Skills to Resolve Conflicts the Non-Violent Way

Courtesy Of AvpRaffi Aftandelia (in striped shirt) with participants in an AVP exercise on co-operation.
Imagine bringing together juvenile offenders, psychology students, refugees and representatives from non-profit organizations and asking them to spend 17 hours exploring their violent tendencies through interactive verbal and physical exercises. Would they go for it?

Absolutely, says Raffi Aftandelia, one of 30 facilitators working with the Russian branch of the Alternatives to Violence Project (AVP), an international conflict resolution organization that has been coordinating such unusual groups in Russia for more than five years.

"At first people are often uncomfortable," he says. "But with simple exercises we're able to break the ice and get people talking about topics they don't talk about in their everyday life. In the end they really build up their sense of power and community."

AVP runs workshops that are designed to teach interpersonal conflict resolution skills through a series of step-by-step processes and role-playing exercises that explore different ways to respond to conflict situations.

Here's how it works: For 100 rubles each, more than 20 people attend an intensive 17-hour workshop over three days. Overseen by two facilitators, they participate in small group and one-on-one interactions that aim to build a sense of community and trust. The exercises focus on raising self-esteem and improving both listening skills and assertive methods of expression, as well as developing cooperative attitudes that avoid competitive conflicts. Participants are supposed to get in touch with what AVP calls "inner transforming power" to resolve violence.

Each workshop begins with participants gathering in a circle formation and introducing themselves by their first name and a word that begins with the first letter of the name. Intended to serve as icebreakers, the names stick throughout the sessions. "For example, I'd be Rainbow Raffi," Aftandelia says.

Then the group breaks into pairs, and people are required to tell their partner what they view as their positive personal qualities.

Previous participants in Moscow workshops have come from The Center for Legal and Judicial Reform, the Iskorka youth program, the Yaroflavna women's assistance organization, No To Alcoholism and Drug Abuse, and the Chechen refugee organization Warm Home.

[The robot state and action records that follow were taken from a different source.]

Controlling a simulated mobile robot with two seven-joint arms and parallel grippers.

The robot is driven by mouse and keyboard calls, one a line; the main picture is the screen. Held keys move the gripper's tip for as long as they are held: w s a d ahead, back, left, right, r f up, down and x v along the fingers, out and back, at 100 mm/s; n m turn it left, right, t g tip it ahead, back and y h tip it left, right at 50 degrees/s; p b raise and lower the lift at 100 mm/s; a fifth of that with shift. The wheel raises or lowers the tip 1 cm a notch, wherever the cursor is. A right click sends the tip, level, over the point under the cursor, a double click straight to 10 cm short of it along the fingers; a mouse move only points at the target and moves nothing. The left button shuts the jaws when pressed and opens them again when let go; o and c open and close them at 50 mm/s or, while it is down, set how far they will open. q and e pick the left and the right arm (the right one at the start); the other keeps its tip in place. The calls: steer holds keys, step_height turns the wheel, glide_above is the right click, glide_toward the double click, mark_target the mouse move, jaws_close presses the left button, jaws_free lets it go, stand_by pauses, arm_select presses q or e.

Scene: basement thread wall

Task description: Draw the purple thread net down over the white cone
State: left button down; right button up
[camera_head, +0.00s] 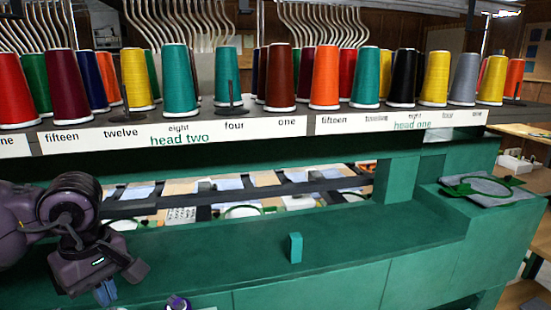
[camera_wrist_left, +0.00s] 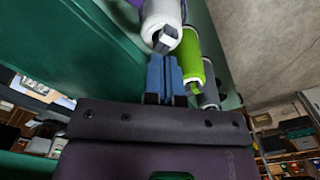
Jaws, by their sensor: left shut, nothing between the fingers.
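The white cone (camera_wrist_left: 163,25) shows at the top of the left wrist view, with a grey tip sticking out of its near end. Purple (camera_wrist_left: 134,3) shows beside and behind its far part, likely the purple thread net; how far it covers the cone is cut off. In the head view a small purple and white piece (camera_head: 178,303) shows at the bottom edge; I cannot tell its full shape. My left gripper (camera_head: 106,292) is at the lower left, its blue fingers pointing down. In the left wrist view its fingers (camera_wrist_left: 165,72) are together and empty, just short of the white cone.
A lime green cone (camera_wrist_left: 190,60) and a grey cone (camera_wrist_left: 208,95) stand beside the white one. A green machine bench (camera_head: 210,260) carries a small teal block (camera_head: 295,248). Several coloured cones line a labelled rack (camera_head: 250,128) behind. A green hoop (camera_head: 480,186) lies at the right.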

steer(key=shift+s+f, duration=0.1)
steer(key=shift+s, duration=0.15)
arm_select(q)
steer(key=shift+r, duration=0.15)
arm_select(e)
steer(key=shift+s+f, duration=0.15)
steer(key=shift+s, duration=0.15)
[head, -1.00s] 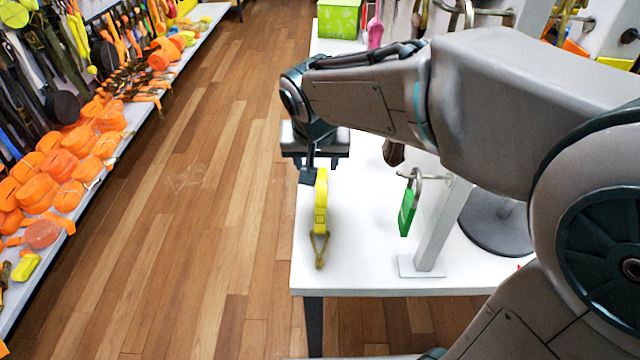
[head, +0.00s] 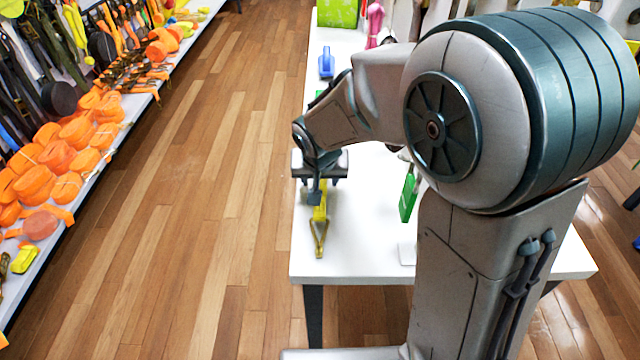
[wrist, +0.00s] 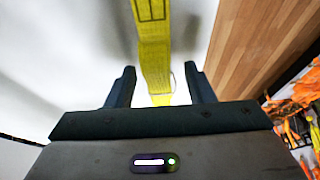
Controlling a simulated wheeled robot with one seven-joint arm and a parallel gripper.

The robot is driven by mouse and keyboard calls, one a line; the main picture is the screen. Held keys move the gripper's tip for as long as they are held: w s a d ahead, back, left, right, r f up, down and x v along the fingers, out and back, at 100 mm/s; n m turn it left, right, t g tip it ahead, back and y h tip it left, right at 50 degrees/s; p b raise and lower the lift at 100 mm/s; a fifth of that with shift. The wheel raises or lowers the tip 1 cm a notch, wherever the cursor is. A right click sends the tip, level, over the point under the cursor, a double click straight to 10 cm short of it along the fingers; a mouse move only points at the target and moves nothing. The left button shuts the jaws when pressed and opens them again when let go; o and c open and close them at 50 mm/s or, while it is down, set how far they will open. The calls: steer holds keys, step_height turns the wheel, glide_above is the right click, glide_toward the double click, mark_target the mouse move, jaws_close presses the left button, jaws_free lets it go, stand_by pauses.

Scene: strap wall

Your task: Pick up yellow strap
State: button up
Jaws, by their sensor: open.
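The yellow strap (head: 319,226) lies on the white table near its left edge, with a triangular metal-like end toward the front. In the head view my gripper (head: 316,195) is over the rear part of the strap and hides some of it. In the wrist view the strap (wrist: 153,50) runs between the two dark fingers of my gripper (wrist: 160,88), with a gap on each side. The fingers are apart and not closed on it. I cannot tell how high the fingertips are above the table.
The white table (head: 345,262) ends at the left above the wooden floor. A green strap (head: 408,198) hangs to the right of my gripper. A blue item (head: 326,62) and a pink item (head: 374,24) are farther back. A shelf of orange straps (head: 75,130) stands across the aisle.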

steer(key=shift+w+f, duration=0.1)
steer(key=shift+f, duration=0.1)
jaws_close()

The AVP program began in 1975. A group of inmates in a New York prison was working with juvenile offenders, trying to steer them straight. After their initial attempts failed, the prisoners decided to collaborate with a Quaker project on community conflict. Together they devised a successful prison workshop for the youths. Requests for more workshops followed and an official program -- AVP -- was born.

As the program traveled from prison to prison, it became obvious to the organizers that violence and the need for this training also existed outside prison walls. Slowly, AVP started working in schools, businesses, churches, community associations, street gangs, halfway houses, women's shelters, and elsewhere. Now its annual growth rate is 25 percent to 30 percent, and AVP has spread into 40 U.S. states. The program has also reached 22 foreign countries, including Canada, Costa Rica, Israel and South Africa.

A woman from San Francisco brought AVP to Moscow in the mid-1990s. An international team of facilitators from the United States, Canada and South Africa followed. At first AVP conducted workshops only in Moscow, but eventually branched out to St. Petersburg, Belarus and Georgia.

In 1997, Aftandelia, also a California native, took over as coordinator and made shifting organizational power from expats to Russians his top priority. Aftandelia now serves on a seven-person council of facilitators, and two Russian women run the show. Svetlana Sdobnikova is the coordinator, and Galina Orlova is the project manager.

For the most part, the AVP format employed abroad is the same as the one in the United States. Yet the program has had to adapt to certain cultural differences. "There are some small differences in the various programs, which are based on regional styles," Aftandelia says. "For example, here in Russia we make sure that there are always breaks for tea, because it's an important part of the culture."

Recently a group of expats has been drawn to AVP with the hopes of participating in an English-language workshop. Until now, all workshops have been conducted in Russian.

Korey Hartwich, an American who is working in Moscow as deputy director of the Global Jewish Assistance and Relief network, works with a forum of professionals in Moscow's non-profit sector. After seeing an advertisement for AVP in September, Hartwich began to ruminate about how it could serve the needs of Moscow's non-profit world and the expat community in general.

"I'm amazed by how much miscommunication there is between co-workers and how quickly arguments ensue," he says. "I remember reading in college about how diplomats in the Middle East are never supposed to back an Arab into the corner or else he will be forced to fight. I think that's true of everyone everywhere. A lot of people need help learning how to communicate in a constructive fashion."